In cinemas from Friday August 29 as sports agent JB Bernstein in Million Dollar Arm, Jon Hamm discusses starring in the baseball film, which is based on a true story.

What was it about this project that attracted you? 

Jon Hamm: "I was intrigued by the fact that it was a true story, and a story that had kind of gone under my radar. And I'm a big sports fan. When I read the script, I looked up the real story online, and as I read a little more about it I was fascinated. So, at a fundamental level I was intrigued. And this is kind of an angle into a sports movie you don't really see very often 'cause it's not traditionally about sports. It's not about a big game or the big thing. It's more of a story about people and how they relate to one another, especially as the story goes on, and we realise that this character is learning a lot about himself as well." 

Tell us about the real JB Bernstein, what impression did he make on you?

"The real JB Bernstein is a little bit different than I am, but he's a big thinker, and is a very successful guy, kind of off his own sweat. He started in trading cards. He worked for a company called Upper Deck, and was very successful in that world and the big explosion of sports memorabilia. And then he got into being an agent and representing athletes. But he's always been a kind of 'outside the box' thinker, which is also very interesting and intriguing for me coming to play the character. He had a financial imperative to get the big idea out there and he came up with something that no one had thought of before. You can't really point to a lot of instances in any business, really, where you meet a guy who comes up with something that no one's thought of before."

Describe your character and his evolution throughout the film.

"Well, when we first meet my character JB, he's sort of a ladies' man. He's very aggressively single, I think is the right way to put it, and very much enjoying his life as a sports agent in Los Angeles and all that that entails. And basically he comes up with this idea to make a tonne of money. This idea is to go to India and find two cricket players out of the sea of 1.8 billion people, and basically market them and turn them into international baseball sensations.

"But what he ends up learning is that he forms a connection with these two kids and realises that he's affecting their lives, and not always positively. And so he makes the decision to actually become a force for positive change in their lives, and becomes much more of a father figure to the boys than I think he ever intended. And he learns what the important things in life are. And that's another thing that resonated with me. 

"A lot of movies have stories of redemption and figuring things out, but this just came from a very real place. And it actually happened. The fact that it's a true story shouldn't be forgotten. This experience actually did change this guy's life."

Tell us about some of the joys that you experienced making the film.

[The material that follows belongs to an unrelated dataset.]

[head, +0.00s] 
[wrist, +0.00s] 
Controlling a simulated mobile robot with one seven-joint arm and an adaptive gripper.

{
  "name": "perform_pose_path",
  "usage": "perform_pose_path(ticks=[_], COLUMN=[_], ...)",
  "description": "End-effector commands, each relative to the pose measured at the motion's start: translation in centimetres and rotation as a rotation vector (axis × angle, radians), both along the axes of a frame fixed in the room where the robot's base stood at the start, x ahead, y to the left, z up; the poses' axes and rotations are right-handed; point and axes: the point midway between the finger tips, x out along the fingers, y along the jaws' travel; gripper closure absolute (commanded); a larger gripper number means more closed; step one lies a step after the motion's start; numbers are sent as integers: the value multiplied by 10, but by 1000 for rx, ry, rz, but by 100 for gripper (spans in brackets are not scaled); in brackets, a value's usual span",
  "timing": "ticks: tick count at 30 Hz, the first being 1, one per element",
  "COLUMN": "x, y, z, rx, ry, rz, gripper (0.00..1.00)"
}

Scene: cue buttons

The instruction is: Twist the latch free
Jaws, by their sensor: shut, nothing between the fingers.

"Well, it was a tremendous opportunity. When you get a chance to go see the world and see some place like India, and get paid for it, it's even better, and hopefully makes a movie that a lot of people are going to see and a lot of people will be moved by. That part was pretty great. I saw some things in India that I never thought I would see. Fortunately, we live in a world where everyone has a camera attached to them 24 hours a day, so I was able to capture a lot of it. And I would send texts back home and be like, 'This happened today', and 'There's a cow walking down the street next to a Rolls-Royce', or whatever.

"It was very interesting and exciting, and it also serves to remind you, as most travelling does, as exciting as it is and as different as it is, it's nice to come home. When we got home it was a very nice experience to have quiet and to have humidity and temperatures in the double digits rather than the triple. And barbeque was nice to come back to, also."

How did working on this film give you a larger understanding of the world?

"I've been fortunate enough in the last 10 years of my life to get to travel a lot more than I did basically in the first three decades of my life. But I'd never been to India. And it is a unique place. It's an exciting, different, chaotic, unique place. There's really nowhere else like it. And the people there are incredibly friendly, incredibly welcoming, joyous - there's always a smile on their face. There, family means so much. You're always welcomed into the groups. That taught me a lot. I love that I got a chance to do it."

What do you hope people take away from this film?

"I think the big message that people should take with them is that home is where the heart is, you know. Family is most important, and there are a lot of ways to define family. You know, I have friends in my personal life who I consider family. I've been taken in by a lot of families in my personal life. So, you create the family that you eventually sort of deserve, and I think if you do it the right way it's a wonderful lesson and, if you do it the wrong way, it's a tough lesson. And JB, I think, finally figured it out, and did it the right way."